Restate word for word the lines of the records below, starting at the line that contains "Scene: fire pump" and ending at the line that contains "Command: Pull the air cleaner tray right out", with both of those lines included and nothing else.

++++++++++++++++++++

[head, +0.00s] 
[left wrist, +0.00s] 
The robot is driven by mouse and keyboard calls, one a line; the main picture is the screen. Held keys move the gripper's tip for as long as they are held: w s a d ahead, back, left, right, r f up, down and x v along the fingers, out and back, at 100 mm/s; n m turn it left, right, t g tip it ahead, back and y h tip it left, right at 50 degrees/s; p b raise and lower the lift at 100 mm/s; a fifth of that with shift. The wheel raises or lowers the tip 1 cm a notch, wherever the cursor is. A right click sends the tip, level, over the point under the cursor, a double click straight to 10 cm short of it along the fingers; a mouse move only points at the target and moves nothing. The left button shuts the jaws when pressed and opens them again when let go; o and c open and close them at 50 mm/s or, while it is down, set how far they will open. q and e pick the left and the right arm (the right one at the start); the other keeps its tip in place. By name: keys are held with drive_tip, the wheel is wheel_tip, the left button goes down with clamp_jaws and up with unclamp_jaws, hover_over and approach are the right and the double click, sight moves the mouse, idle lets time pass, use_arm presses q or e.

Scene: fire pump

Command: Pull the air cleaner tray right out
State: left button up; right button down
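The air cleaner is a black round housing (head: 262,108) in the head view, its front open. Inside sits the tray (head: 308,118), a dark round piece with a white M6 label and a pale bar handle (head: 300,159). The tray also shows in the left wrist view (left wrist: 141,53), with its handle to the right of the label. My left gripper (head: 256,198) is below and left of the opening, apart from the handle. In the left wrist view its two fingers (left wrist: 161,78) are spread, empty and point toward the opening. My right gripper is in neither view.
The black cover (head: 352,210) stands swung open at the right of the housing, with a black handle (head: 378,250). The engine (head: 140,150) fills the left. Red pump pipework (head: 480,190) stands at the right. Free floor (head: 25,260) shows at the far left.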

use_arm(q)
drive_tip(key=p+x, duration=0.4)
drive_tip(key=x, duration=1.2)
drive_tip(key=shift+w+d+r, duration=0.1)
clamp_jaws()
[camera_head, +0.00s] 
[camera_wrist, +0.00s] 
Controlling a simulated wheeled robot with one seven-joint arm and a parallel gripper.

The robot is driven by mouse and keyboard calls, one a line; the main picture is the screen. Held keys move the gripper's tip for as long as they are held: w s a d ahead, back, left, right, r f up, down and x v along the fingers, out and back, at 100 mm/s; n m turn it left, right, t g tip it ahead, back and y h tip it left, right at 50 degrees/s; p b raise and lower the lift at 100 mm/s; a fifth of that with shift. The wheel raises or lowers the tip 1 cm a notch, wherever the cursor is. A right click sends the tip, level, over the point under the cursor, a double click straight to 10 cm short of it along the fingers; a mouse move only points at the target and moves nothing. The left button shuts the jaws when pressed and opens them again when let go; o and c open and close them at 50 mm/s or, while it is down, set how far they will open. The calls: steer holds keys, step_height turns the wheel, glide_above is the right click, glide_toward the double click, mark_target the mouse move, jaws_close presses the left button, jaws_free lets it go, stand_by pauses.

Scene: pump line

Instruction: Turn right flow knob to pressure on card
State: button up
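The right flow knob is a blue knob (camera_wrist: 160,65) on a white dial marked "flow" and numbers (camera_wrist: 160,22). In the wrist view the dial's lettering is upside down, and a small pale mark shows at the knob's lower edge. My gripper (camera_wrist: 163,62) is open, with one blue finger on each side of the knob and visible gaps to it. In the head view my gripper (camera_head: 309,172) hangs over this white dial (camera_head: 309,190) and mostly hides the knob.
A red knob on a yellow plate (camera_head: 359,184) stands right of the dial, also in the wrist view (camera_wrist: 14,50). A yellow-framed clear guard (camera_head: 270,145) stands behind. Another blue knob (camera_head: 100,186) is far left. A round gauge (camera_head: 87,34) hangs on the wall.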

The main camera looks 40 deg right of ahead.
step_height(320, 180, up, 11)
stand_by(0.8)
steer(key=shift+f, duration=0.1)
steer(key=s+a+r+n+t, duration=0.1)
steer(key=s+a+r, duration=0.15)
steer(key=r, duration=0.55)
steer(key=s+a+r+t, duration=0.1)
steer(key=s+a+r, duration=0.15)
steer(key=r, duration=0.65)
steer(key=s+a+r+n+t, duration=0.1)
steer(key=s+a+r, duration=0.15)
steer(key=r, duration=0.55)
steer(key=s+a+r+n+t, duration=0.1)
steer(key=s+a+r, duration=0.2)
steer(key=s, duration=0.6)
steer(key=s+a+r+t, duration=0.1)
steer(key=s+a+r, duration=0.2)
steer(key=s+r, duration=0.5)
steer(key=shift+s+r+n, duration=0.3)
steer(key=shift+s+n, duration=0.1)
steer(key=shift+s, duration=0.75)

++++++++++++++++++++

[Exercise response]
Scene: fire pump

Command: Pull the air cleaner tray right out

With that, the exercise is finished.